Copy only what lies from the line containing "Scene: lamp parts" through the line containing "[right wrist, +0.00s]" in the entries below, keeping both end lines exact and dropping every picture.

— begin —

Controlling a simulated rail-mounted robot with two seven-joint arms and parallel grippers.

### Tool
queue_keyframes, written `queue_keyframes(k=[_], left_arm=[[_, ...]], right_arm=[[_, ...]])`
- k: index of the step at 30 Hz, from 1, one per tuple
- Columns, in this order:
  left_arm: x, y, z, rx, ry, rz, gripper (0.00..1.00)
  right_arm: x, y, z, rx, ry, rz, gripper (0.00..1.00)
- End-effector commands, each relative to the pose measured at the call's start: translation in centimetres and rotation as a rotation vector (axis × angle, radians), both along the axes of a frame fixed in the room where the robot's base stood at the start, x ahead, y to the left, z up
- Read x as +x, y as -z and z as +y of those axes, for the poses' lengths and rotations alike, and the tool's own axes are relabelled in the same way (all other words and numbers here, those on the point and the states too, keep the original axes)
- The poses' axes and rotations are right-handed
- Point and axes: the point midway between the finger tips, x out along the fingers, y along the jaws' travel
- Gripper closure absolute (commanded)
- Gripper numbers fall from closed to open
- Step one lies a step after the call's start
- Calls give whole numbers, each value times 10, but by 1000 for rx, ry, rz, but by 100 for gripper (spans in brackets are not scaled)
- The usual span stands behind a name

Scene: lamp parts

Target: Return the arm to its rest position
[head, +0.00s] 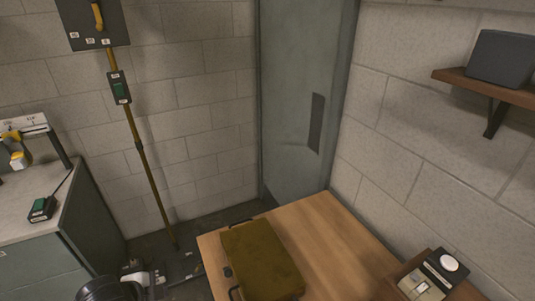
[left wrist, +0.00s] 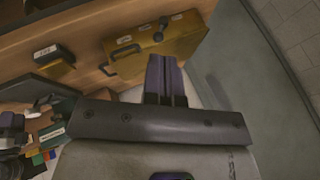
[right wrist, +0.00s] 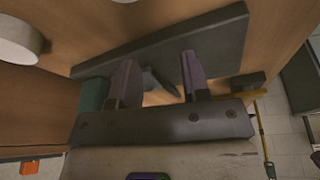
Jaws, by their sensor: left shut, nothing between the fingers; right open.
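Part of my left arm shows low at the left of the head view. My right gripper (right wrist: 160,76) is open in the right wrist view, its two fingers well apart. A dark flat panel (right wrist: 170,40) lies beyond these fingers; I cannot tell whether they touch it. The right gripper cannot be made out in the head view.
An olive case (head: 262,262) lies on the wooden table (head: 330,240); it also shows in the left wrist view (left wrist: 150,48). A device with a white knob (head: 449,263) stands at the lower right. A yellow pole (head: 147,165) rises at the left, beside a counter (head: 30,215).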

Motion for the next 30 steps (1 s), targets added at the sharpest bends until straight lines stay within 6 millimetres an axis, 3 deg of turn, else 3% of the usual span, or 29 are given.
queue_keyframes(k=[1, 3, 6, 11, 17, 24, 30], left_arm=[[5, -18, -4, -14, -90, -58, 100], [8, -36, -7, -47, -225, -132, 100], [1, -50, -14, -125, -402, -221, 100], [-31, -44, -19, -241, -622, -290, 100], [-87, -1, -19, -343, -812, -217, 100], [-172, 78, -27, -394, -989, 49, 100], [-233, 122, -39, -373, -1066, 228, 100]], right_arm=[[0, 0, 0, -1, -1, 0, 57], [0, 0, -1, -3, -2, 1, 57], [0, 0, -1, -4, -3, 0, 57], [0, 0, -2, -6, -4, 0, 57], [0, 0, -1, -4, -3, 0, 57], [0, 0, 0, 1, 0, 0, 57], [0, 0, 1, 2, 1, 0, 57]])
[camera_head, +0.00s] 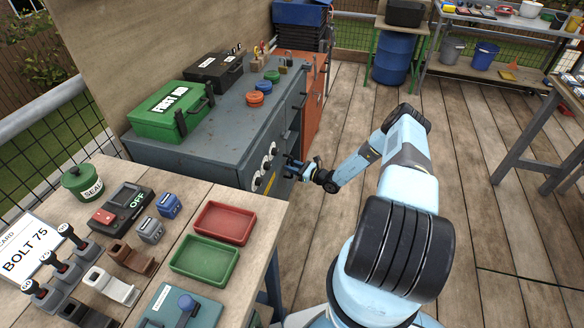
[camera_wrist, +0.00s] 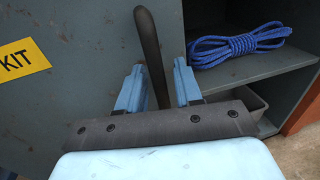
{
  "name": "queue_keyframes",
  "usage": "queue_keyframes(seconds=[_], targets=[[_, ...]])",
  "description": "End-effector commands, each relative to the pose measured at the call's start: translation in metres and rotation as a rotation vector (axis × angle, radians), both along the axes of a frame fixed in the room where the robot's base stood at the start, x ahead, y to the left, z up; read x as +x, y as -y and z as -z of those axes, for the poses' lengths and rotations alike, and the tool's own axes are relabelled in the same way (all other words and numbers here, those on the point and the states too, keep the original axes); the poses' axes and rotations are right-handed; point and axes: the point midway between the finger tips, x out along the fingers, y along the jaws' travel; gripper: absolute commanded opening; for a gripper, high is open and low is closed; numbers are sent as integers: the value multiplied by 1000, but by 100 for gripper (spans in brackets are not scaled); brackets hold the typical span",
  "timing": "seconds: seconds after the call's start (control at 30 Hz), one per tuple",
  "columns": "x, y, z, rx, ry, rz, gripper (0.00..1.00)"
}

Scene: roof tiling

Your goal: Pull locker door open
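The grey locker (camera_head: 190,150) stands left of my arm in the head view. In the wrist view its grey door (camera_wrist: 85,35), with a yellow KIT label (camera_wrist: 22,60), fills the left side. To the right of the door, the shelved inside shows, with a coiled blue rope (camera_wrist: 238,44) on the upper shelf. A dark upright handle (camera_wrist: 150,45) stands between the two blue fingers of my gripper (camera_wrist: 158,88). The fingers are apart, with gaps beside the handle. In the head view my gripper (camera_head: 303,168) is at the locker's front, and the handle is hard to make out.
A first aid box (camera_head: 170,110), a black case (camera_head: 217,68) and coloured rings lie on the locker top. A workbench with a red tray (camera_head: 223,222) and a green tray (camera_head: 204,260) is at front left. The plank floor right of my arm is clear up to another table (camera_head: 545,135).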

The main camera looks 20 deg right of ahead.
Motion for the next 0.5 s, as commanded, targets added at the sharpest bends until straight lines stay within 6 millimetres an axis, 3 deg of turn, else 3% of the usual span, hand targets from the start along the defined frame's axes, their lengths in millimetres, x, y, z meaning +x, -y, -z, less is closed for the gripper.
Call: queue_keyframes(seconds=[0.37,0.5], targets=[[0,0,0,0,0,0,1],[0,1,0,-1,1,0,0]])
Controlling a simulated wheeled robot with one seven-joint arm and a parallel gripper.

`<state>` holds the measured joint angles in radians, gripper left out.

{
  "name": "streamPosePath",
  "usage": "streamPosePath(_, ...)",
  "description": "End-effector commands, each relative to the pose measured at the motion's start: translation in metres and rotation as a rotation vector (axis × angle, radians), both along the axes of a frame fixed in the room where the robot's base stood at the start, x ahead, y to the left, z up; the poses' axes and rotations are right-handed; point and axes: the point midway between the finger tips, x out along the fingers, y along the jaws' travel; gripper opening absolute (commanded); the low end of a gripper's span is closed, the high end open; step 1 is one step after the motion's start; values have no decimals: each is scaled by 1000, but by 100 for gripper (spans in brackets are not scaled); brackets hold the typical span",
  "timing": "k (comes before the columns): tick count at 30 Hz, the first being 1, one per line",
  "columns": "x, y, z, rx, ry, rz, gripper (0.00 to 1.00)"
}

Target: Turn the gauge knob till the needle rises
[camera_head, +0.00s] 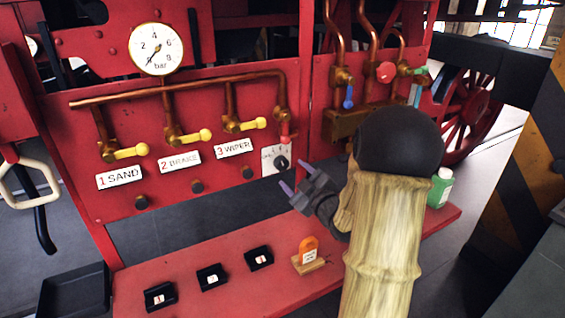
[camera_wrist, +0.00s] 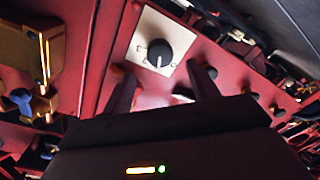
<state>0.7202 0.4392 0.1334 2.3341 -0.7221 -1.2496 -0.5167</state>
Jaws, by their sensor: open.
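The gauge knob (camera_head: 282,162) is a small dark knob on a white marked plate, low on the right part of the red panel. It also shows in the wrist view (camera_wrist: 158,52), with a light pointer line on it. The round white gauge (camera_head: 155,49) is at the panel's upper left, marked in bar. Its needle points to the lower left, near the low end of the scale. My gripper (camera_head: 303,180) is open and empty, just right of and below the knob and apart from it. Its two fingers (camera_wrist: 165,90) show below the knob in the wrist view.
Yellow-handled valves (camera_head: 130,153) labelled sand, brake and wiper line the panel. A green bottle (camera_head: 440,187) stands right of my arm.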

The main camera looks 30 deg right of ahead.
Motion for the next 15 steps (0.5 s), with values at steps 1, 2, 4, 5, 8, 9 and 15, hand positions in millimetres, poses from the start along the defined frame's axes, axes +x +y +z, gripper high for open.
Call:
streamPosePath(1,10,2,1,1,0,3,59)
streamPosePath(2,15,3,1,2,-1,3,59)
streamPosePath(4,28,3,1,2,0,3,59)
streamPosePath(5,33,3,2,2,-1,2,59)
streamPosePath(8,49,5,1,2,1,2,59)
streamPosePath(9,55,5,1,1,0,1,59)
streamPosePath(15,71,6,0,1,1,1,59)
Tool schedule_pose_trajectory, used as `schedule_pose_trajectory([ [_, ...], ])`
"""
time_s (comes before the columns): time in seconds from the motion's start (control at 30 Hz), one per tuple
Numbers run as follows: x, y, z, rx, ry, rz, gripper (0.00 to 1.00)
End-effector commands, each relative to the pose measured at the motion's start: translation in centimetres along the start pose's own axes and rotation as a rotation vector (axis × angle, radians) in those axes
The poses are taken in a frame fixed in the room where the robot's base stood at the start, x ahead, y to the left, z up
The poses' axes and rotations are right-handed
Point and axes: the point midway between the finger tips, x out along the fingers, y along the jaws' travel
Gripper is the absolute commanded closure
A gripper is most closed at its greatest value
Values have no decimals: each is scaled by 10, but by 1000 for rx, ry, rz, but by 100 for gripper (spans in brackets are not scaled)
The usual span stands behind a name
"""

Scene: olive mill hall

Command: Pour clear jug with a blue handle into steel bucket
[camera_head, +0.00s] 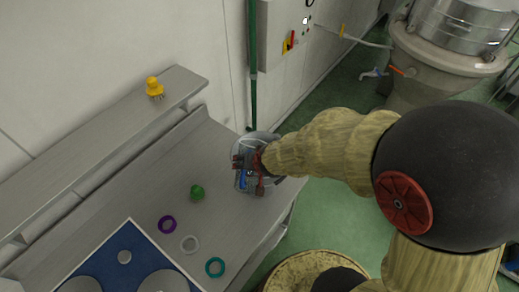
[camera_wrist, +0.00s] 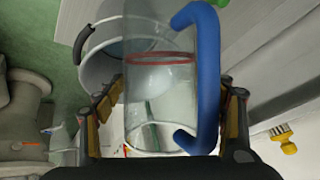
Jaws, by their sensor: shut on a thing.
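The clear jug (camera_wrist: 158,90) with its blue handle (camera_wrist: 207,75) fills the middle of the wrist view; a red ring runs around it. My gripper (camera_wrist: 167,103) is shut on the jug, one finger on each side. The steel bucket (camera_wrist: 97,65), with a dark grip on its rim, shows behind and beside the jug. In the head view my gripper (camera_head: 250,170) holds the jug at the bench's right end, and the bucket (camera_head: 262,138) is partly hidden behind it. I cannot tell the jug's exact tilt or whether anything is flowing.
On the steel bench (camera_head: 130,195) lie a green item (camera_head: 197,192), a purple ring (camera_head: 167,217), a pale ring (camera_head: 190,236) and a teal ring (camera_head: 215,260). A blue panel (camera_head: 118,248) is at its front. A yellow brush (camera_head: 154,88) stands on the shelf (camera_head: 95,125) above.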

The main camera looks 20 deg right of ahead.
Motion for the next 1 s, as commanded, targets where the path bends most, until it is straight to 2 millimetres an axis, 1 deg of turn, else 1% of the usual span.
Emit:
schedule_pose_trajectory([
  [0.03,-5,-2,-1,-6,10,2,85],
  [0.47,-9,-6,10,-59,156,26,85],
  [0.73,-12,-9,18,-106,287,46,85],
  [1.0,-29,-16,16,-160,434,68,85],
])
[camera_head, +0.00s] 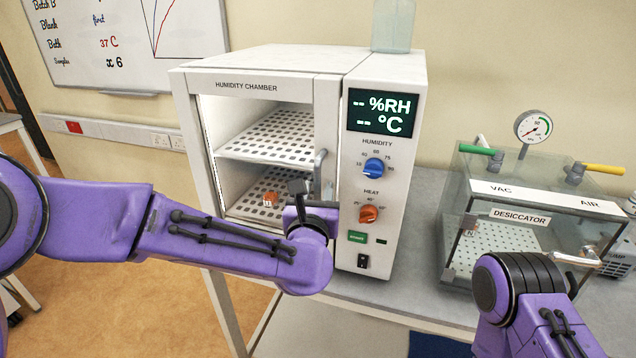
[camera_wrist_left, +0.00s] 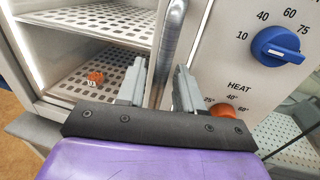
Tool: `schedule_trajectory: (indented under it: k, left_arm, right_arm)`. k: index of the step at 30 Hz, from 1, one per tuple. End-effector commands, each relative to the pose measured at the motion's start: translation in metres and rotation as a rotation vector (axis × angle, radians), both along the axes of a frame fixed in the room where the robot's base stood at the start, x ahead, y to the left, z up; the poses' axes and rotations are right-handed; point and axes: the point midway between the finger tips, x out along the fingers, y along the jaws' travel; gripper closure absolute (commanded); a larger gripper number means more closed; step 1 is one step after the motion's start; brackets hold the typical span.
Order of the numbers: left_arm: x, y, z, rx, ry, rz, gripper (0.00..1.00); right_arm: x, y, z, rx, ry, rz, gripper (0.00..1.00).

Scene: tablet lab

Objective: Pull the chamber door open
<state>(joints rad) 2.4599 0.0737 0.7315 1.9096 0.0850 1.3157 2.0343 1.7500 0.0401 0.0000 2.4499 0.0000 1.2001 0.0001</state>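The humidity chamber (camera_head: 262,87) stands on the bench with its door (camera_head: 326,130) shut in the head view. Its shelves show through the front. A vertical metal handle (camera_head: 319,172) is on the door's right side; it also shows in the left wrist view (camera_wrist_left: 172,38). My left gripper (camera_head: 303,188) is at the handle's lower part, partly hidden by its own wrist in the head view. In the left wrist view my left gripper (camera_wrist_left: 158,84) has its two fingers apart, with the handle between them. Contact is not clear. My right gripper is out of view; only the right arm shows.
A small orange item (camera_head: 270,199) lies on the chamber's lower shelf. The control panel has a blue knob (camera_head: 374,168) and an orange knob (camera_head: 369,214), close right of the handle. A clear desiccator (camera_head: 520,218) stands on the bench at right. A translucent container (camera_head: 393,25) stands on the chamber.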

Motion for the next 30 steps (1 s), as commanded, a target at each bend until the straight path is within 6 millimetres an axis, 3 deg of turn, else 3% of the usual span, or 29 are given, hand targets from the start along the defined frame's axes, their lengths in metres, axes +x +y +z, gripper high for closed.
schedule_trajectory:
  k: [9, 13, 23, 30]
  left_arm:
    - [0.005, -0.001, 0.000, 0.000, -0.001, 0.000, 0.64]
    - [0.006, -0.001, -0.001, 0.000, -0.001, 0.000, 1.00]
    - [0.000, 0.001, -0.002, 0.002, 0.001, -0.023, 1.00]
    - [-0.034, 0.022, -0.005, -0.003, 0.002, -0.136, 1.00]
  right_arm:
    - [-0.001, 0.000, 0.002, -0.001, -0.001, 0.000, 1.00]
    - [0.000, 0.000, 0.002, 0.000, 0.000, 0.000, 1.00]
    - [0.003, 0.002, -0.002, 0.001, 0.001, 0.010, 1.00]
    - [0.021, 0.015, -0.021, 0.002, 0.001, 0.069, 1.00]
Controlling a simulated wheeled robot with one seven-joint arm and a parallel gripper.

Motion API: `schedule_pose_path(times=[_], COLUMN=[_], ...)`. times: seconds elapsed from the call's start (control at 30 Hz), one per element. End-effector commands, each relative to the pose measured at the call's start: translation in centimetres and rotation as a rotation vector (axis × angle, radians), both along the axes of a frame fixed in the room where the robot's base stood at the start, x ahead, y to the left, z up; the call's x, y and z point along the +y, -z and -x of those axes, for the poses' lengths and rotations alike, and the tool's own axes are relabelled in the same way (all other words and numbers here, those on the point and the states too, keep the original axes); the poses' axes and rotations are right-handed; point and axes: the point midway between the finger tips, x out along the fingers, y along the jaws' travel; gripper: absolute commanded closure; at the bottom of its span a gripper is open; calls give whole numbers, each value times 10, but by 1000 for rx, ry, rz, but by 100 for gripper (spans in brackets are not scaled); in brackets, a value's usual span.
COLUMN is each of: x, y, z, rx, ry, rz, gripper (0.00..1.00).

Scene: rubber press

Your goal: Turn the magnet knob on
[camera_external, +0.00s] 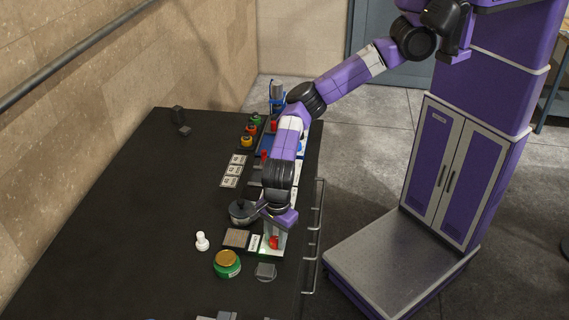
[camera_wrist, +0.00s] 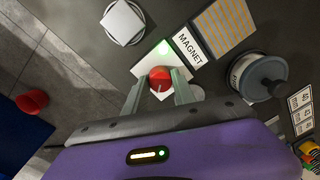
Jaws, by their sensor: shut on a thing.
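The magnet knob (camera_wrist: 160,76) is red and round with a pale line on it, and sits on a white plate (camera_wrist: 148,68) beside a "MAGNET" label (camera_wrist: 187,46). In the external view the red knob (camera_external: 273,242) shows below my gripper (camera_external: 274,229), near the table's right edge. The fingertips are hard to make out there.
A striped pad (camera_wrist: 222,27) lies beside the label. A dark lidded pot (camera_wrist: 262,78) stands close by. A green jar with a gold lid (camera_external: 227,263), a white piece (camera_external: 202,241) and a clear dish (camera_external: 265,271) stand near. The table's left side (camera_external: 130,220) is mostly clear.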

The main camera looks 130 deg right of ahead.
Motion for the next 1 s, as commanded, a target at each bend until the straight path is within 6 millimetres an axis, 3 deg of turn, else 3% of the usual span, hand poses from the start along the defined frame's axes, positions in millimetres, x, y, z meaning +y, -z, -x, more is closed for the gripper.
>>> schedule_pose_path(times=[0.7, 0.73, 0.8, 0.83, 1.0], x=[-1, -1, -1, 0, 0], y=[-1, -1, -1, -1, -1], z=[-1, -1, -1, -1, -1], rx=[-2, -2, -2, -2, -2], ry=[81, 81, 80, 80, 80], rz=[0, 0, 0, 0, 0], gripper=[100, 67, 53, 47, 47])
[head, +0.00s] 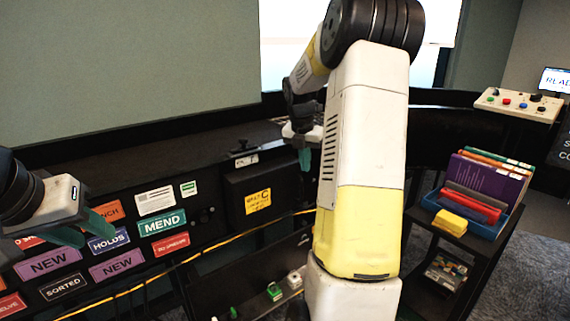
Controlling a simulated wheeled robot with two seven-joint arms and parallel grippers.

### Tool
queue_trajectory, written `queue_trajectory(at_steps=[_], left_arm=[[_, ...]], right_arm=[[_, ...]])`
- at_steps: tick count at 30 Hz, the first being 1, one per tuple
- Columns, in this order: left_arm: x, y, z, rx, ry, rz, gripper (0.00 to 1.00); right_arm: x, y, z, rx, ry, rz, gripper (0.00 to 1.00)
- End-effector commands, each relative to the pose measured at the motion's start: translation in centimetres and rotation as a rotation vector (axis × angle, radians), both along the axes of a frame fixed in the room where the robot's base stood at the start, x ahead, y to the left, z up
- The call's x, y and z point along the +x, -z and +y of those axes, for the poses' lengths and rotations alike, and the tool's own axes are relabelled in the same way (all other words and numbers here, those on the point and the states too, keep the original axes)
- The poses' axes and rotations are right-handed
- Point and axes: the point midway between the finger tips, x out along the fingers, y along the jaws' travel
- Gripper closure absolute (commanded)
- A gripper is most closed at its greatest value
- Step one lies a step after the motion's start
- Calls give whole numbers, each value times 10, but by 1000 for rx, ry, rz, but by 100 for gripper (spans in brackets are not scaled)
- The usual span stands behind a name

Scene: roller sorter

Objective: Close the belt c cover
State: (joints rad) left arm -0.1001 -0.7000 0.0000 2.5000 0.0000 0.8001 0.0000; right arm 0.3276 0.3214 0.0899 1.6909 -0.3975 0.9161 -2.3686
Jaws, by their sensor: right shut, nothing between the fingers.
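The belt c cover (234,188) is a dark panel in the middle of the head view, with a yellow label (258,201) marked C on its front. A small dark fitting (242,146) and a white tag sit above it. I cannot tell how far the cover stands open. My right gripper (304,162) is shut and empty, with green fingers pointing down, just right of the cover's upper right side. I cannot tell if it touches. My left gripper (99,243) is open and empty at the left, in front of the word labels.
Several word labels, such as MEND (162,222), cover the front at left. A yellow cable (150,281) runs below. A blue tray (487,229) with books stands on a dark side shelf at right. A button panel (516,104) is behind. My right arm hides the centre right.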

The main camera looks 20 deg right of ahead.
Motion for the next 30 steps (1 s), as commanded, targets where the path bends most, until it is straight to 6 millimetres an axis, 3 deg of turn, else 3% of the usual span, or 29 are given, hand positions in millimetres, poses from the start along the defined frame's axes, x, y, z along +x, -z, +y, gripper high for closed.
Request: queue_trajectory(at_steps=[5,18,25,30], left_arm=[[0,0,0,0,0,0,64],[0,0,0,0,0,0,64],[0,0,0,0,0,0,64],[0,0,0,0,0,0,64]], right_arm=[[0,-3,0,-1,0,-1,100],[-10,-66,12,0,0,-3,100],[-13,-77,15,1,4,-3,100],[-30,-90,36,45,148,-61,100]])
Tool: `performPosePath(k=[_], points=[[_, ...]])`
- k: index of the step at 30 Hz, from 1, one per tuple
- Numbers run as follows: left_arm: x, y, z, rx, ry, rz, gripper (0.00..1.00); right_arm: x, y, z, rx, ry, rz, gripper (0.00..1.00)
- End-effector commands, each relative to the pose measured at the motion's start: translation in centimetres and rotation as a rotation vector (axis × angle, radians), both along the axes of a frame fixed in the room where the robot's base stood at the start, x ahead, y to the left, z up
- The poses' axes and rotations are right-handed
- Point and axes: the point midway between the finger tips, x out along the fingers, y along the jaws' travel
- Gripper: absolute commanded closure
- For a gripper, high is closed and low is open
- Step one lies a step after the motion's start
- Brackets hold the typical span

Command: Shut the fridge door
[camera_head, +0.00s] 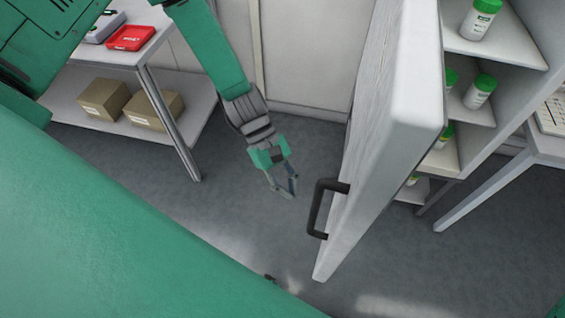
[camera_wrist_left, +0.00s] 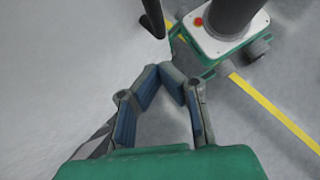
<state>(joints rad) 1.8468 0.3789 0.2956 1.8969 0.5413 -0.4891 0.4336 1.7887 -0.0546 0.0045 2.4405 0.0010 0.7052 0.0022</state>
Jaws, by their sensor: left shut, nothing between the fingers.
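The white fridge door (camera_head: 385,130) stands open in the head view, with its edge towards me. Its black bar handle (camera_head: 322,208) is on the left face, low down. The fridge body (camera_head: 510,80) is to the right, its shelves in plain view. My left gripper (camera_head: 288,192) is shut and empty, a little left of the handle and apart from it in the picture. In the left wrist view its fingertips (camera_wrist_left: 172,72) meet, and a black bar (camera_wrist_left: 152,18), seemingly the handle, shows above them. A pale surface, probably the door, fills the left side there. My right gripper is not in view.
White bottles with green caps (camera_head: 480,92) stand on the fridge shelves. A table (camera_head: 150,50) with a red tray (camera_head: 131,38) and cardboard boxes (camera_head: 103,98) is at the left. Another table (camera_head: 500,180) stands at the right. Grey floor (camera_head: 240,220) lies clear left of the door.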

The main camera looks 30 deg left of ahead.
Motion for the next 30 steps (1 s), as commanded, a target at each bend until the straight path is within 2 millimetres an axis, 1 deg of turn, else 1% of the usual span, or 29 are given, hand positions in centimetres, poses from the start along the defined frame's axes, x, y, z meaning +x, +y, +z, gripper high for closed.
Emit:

— end —

§ **Exercise response**
Scene: lamp parts

Target: Return the arm to its rest position
[head, +0.00s] 
[left wrist, +0.00s] 
[right wrist, +0.00s] 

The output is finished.